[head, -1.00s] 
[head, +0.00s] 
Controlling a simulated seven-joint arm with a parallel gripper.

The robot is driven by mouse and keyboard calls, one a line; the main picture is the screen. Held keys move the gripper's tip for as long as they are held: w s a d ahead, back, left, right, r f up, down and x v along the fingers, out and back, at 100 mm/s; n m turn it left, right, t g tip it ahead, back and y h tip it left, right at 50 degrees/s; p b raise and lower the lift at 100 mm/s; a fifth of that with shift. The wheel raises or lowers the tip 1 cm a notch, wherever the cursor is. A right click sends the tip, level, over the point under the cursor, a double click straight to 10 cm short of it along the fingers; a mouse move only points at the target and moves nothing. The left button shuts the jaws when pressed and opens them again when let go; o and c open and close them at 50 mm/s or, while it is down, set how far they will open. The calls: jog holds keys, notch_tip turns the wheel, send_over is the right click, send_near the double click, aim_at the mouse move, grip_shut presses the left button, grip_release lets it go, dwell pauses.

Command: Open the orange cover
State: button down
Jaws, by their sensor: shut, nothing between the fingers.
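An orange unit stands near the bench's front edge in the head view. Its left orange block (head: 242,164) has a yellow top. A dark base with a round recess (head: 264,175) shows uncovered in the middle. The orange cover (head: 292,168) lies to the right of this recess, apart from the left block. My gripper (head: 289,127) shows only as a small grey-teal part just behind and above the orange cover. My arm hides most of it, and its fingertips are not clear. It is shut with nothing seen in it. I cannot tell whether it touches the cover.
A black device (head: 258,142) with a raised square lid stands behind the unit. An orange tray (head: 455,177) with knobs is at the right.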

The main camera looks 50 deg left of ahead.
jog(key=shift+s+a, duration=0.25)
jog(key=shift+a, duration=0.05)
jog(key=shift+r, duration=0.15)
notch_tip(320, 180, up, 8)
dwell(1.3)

• • • • • • •

# [Stated task]
Retype all of the material, keeping each line exact.

# [Answer in full]
[head, -1.00s] 
[head, +0.00s] 
Controlling a simulated seven-joint arm with a parallel gripper.

The robot is driven by mouse and keyboard calls, one a line; the main picture is the screen. Held keys move the gripper's tip for as long as they are held: w s a d ahead, back, left, right, r f up, down and x v along the fingers, out and back, at 100 mm/s; n m turn it left, right, t g tip it ahead, back and y h tip it left, right at 50 degrees/s; p b raise and lower the lift at 100 mm/s; a fifth of that with shift. The wheel raises or lowers the tip 1 cm a notch, wherever the cursor is. A right click sends the tip, level, over the point under the cursor, a double click straight to 10 cm short of it along the fingers; a mouse move only points at the target and moves nothing. The left button shuts the jaws when pressed and opens them again when let go; o and c open and close them at 50 mm/s or, while it is down, set how far they will open. The calls: jog holds keys, notch_tip turns the wheel, send_over is the right click, send_near the double click, aim_at the mouse move, grip_shut presses the left button, grip_release lets it go, dwell pauses.

Command: Open the orange cover
State: button down
Jaws, by their sensor: shut, nothing between the fingers.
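An orange unit stands near the bench's front edge in the head view. Its left orange block (head: 242,164) has a yellow top. A dark base with a round recess (head: 264,175) shows uncovered in the middle. The orange cover (head: 292,168) lies to the right of this recess, apart from the left block. My gripper (head: 289,127) shows only as a small grey-teal part just behind and above the orange cover. My arm hides most of it, and its fingertips are not clear. It is shut with nothing seen in it. I cannot tell whether it touches the cover.
A black device (head: 258,142) with a raised square lid stands behind the unit. An orange tray (head: 455,177) with knobs is at the right.

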The main camera looks 50 deg left of ahead.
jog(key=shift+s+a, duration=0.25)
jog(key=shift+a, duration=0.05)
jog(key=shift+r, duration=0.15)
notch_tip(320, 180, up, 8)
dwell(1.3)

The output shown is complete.